It’s essential that individuals on investment committees, or who play a part in overseeing a foundation or endowment’s investments, understand they’re acting in a fiduciary capacity—and the responsibilities of their role.
These individuals can help ensure a not-for-profit organization’s funds are managed and invested responsibly—and legally—by taking the time to understand their fiduciary duty as well as the organization’s unique investment policies and procedures.
The Uniform Prudent Management of Institutional Funds Act (UPMIFA) is a good place to start when determining the responsibilities of a fiduciary. UPMIFA states that it provides “guidance and authority to charitable organizations concerning the management and investment of funds held by those organizations and imposes additional duties on those who manage and invest charitable funds.”
UPMIFA also specifically provides several items an investment committee must consider when making investment decisions regarding its organization’s assets:
An investment committee must consider the charitable purposes of the organization and the fund, subject to the intent of a donor. For example, if a donor establishes an endowment to fund a scholarship, that money can’t be used to help fund a new campus building.
A committee must manage the fund prudently, an act that requires a reasonable standard of care and a commitment to act in good faith. UPMIFA provides further clarification around what prudent management entails, noting which factors an investment committee must consider.
- General economic conditions. Understanding the state of the current market and how economic conditions may affect investment decision making.
- Effects of inflation or deflation. Observing trends in the marketplace and incorporating this information in which strategies are selected.
- Expected tax consequences. This could include unrelated business taxable income on certain types of income from unrelated trade or business, such as, alternative investments or income from S-corporation stocks.
- Role within the overall portfolio. For example, this could mean determining if an investment has a low correlation to other assets in the portfolio, which could help to reduce risk.
- Expected total return. This includes return from both income and any appreciation of investments.
- Other organizational resources. For example, the organization expects donor gifts or owns mission-related businesses that generate income.
- Distributions and capital preservation. It can be challenging for an organization to make 5% distributions each year while maintaining enough growth to keep up with inflation. Assuming 2.5% inflation, that requires a total of at least 7.5% return on an annualized basis. It’s important to remember that assets don’t have to see that level of return every year, and some years will be worse and some better—it’s the average over time that matters.
- Charitable purpose. An asset’s relationship to the organization’s charitable purposes should be considered. For example, an investment that would normally be considered too risky for an organization may be allowable if its purpose is related to the not-for-profit’s mission.
Third-Party Investor Verification and Fees
An investment committee must only incur costs that are appropriate and reasonable and make an effort to verify facts relevant to the management and investment of the fund.

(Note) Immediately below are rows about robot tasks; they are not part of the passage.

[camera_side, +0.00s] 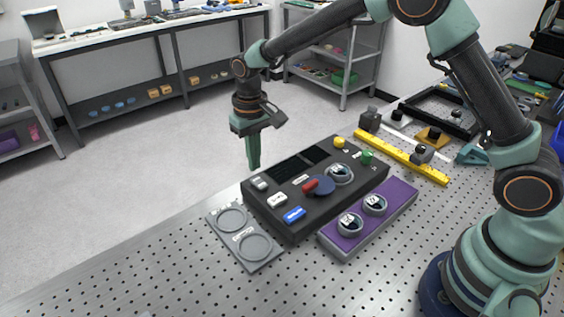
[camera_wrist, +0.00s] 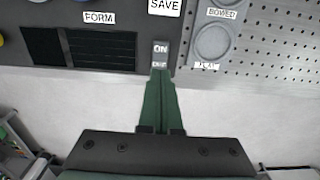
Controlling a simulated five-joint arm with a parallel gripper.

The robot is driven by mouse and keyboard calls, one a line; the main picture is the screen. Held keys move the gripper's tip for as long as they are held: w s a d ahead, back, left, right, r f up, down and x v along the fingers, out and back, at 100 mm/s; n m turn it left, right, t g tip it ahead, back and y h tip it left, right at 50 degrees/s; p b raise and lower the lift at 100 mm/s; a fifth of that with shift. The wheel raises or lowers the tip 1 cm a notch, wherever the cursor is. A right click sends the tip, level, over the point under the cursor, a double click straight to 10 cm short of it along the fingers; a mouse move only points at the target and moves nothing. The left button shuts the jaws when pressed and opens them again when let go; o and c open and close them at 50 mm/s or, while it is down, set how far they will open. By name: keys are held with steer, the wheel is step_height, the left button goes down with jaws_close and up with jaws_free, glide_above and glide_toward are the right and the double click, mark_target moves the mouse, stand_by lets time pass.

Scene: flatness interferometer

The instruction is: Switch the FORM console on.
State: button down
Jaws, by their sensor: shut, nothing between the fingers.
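The FORM console (camera_side: 268,216) is a dark box on the perforated bench; its FORM label (camera_wrist: 99,17) and dark screens (camera_wrist: 102,50) show in the wrist view. A grey switch (camera_wrist: 160,49) marked ON sits at the console's edge beside the screens; in the side view it is the small grey block (camera_side: 259,183) at the near left corner. My gripper (camera_side: 254,168) is shut and empty, pointing down close to this switch. In the wrist view its green fingertips (camera_wrist: 160,73) overlap the switch's lower end and partly hide a second marking. I cannot tell whether they touch.
A grey tray (camera_side: 240,233) with two round recesses, labelled BOWED and FLAT, lies beside the console. A purple tray (camera_side: 345,248) with two shiny discs is on its other side. A yellow bar (camera_side: 400,157) lies behind.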

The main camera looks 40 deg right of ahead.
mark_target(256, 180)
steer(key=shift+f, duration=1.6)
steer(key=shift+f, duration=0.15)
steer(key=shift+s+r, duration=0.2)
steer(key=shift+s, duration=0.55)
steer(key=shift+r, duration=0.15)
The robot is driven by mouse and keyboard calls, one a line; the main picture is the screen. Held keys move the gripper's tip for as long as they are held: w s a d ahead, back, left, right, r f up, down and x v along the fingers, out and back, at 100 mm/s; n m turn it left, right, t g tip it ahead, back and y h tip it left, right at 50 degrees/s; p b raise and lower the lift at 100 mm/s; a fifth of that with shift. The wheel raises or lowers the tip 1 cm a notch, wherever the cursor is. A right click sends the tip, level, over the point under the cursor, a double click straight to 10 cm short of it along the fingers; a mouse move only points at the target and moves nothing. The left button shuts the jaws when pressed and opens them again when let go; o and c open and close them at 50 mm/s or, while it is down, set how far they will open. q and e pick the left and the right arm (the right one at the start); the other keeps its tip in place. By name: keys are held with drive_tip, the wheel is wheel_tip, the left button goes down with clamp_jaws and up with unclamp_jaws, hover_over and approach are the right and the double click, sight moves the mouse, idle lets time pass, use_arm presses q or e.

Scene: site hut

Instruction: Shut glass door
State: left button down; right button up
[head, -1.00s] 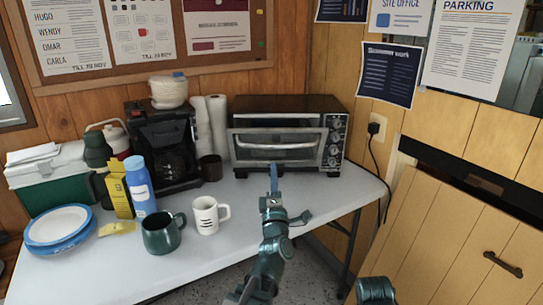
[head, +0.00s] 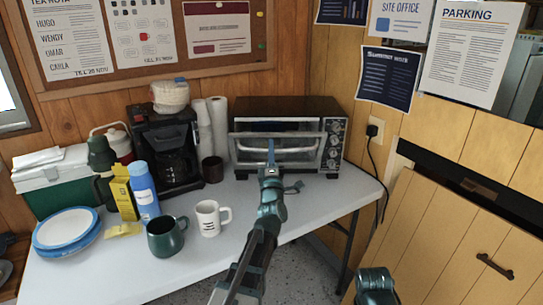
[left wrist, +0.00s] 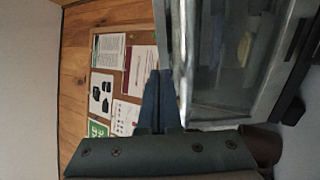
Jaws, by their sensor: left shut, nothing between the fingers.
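The glass door (head: 300,143) is the front of the toaster oven (head: 290,105), at the back right of the table. It has a pale bar handle across it and looks tilted a little open, with a dark gap above its upper edge. My left gripper (head: 271,148) is shut and empty, with its fingertips in front of the door, at its handle. Contact is hard to tell. In the left wrist view the blue fingers (left wrist: 157,98) lie close beside the edge of the glass door (left wrist: 225,55).
A white mug (head: 208,219), a dark green mug (head: 166,237) and a blue bottle (head: 143,190) stand left of my left arm. A coffee maker (head: 150,130) and brown cup (head: 212,170) are left of the oven. The table (head: 325,195) is clear before the oven's right side.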

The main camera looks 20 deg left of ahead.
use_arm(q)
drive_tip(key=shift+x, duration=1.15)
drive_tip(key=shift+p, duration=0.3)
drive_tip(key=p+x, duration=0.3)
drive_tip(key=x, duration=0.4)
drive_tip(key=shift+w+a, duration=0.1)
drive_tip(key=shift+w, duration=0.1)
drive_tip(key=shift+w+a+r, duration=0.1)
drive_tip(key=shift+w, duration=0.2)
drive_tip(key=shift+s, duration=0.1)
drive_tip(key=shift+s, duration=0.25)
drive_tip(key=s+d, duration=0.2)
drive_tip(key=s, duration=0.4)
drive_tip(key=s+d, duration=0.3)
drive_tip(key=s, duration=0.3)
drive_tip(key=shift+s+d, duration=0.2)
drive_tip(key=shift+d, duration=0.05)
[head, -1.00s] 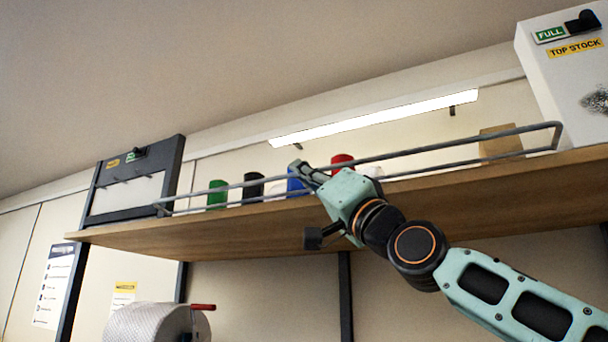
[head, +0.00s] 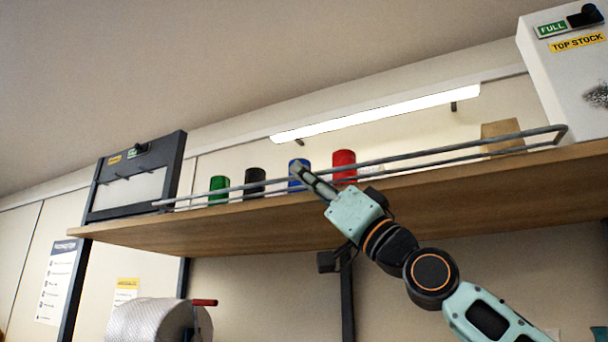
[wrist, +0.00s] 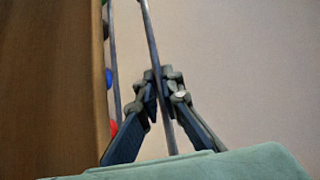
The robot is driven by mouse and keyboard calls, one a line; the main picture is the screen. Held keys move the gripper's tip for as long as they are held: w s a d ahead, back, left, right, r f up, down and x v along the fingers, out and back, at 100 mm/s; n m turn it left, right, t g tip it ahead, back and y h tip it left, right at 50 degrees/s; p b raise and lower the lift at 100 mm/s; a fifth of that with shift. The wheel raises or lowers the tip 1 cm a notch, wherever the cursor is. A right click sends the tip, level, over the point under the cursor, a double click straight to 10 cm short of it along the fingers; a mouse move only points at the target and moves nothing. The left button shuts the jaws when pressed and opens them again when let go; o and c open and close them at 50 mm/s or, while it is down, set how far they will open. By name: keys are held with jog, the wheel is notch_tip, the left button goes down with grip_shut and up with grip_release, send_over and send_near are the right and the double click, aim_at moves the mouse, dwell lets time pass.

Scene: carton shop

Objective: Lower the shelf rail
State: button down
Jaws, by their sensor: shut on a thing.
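The shelf rail (head: 415,154) is a grey wire frame with two long bars along the front edge of the high wooden shelf. Its right end bends near the white box, and its left end is by the dark frame. My gripper (head: 300,172) is at the middle of the rail, in front of the blue cylinder. In the wrist view my gripper (wrist: 166,80) has its fingers closed on the upper bar of the rail (wrist: 151,42). The second bar runs parallel to the left, nearer the shelf.
On the shelf (head: 240,224) behind the rail stand a green cylinder (head: 218,188), a black one (head: 255,180), a blue one (head: 297,184) and a red one (head: 344,164). A white box (head: 567,85) marked TOP STOCK is at right. A white roll (head: 150,322) is below.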

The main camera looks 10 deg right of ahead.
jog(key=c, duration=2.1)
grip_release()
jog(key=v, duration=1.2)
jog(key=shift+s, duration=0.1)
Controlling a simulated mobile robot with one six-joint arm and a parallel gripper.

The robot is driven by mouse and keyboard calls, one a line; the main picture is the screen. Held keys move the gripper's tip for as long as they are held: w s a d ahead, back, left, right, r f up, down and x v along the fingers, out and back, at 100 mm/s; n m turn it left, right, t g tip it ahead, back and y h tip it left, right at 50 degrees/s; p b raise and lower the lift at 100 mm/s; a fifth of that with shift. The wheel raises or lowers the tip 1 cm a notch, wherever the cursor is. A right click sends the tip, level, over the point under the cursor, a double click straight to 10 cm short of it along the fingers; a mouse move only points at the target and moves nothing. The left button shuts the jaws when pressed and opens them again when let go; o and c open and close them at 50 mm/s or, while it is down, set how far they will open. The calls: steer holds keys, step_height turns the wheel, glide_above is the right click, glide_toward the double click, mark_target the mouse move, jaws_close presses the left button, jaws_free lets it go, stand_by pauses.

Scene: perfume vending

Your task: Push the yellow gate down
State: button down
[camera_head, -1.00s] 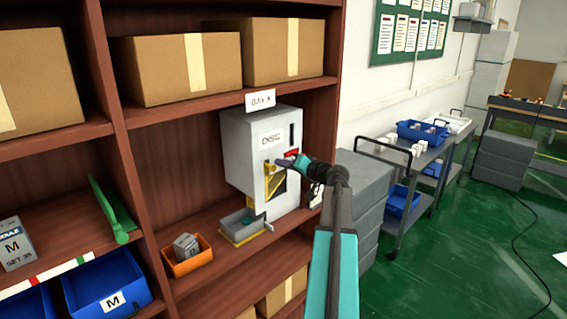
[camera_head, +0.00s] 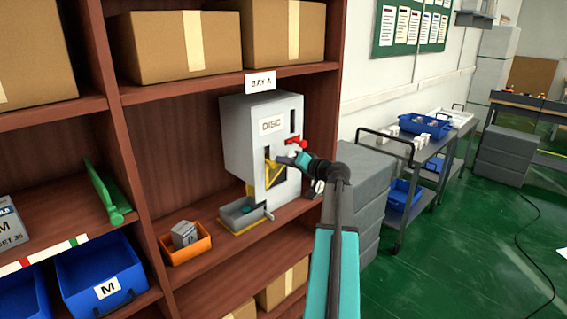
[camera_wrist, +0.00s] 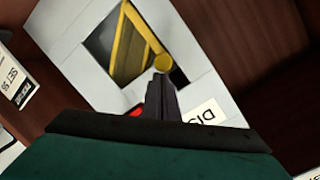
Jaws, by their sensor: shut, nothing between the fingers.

Managing charitable organizational funds in a prudent manner isn’t an easy task. To help board members who may not be experienced investors, a not-for-profit may hire an external investment manager. This doesn’t absolve committee members of their fiduciary duty, however—an investment committee must still verify the information provided by its investment managers and understand how and why specific assets are invested.
Fees paid to those advisors should be reasonable when compared with industry averages.
Policies and Procedures
A charitable organization’s board should verify that the not-for-profit has adequate policies and procedures, known as an investment policy statement (IPS), in place to protect its assets.
An IPS helps ensure the investment committee and any investment managers who’ve been hired are on the same page and managing portfolios according to UPMIFA guidelines. It should be regularly reviewed by the investment committee to verify it meets the organization’s needs and goals.
If an organization doesn’t have an IPS, it’s common for the investment committee to draft one. Hired investment advisors often will assist in this process.
- Investment time horizon—how soon the organization will need these funds
- Risk tolerance—how much risk the organization can afford to take on
- Investment return goals
- Asset allocation strategy
- Portfolio rebalancing
- Monitoring and reporting system
- Fees and expenses
- Duties and responsibilities
It’s important for board members and investment committee members to understand their responsibilities as fiduciaries. It’s also imperative that an organization has well-defined roles and structures in place—including a well-drafted IPS—to help these individuals perform their roles.